* Start *

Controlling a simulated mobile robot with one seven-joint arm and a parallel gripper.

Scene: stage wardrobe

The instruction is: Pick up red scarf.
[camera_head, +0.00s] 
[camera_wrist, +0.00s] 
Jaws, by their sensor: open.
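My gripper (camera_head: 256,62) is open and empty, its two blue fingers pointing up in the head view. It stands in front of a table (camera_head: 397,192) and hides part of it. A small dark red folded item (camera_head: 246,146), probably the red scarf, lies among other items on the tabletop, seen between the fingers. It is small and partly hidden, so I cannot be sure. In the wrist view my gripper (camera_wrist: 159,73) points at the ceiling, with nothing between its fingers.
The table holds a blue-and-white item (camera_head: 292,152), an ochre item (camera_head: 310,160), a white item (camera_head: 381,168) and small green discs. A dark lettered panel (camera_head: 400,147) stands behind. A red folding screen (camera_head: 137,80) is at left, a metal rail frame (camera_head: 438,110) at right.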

* End *
* Start *

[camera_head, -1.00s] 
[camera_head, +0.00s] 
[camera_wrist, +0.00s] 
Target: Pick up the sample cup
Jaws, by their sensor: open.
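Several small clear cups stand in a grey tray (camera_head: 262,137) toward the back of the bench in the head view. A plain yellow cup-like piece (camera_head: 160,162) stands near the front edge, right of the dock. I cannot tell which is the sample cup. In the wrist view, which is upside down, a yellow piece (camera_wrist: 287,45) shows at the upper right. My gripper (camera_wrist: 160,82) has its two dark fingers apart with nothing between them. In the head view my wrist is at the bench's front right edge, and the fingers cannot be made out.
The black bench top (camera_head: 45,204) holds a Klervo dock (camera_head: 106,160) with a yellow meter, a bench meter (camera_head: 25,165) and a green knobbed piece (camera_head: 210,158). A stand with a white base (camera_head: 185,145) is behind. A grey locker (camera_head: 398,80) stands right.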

* End *
* Start *

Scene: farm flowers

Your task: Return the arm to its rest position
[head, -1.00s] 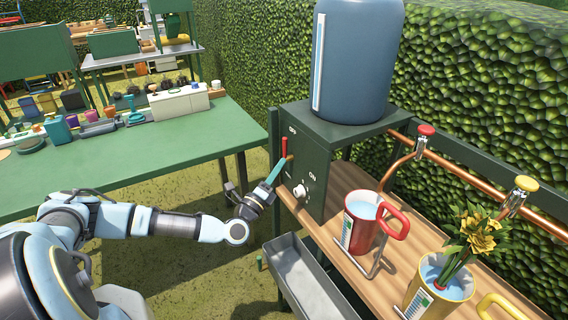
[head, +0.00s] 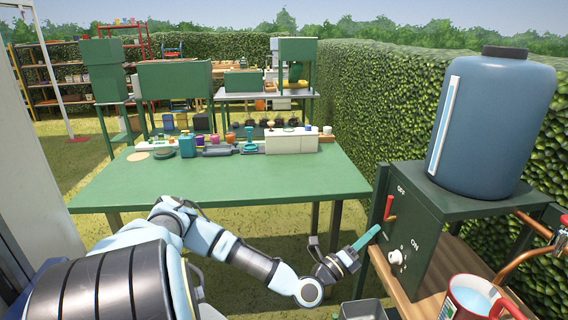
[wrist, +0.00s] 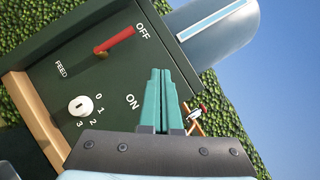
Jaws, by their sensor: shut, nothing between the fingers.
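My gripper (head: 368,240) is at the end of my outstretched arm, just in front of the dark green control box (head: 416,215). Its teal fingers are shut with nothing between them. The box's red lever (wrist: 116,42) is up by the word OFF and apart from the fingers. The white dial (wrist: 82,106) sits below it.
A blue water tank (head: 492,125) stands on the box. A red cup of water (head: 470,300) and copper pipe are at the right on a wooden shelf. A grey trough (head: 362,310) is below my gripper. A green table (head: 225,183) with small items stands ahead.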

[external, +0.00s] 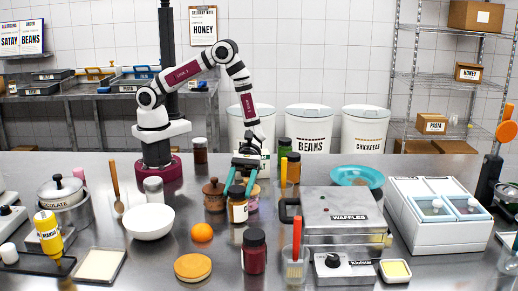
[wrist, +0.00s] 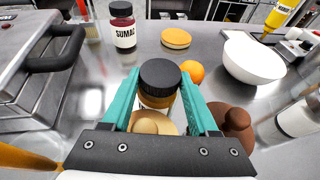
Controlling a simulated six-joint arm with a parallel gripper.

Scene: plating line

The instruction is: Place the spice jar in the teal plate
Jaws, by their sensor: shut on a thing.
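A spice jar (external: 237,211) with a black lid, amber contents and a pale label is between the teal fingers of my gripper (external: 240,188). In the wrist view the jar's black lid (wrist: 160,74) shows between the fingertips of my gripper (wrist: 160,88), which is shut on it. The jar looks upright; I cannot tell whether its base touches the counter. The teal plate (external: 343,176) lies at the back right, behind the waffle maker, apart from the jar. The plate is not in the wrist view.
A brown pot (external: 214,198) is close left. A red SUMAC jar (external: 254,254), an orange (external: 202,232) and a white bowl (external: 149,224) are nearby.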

* End *

▶ _Task prompt_
How many of these lines contain "instruction"? Write only the number.

▶ _Answer for the task_
2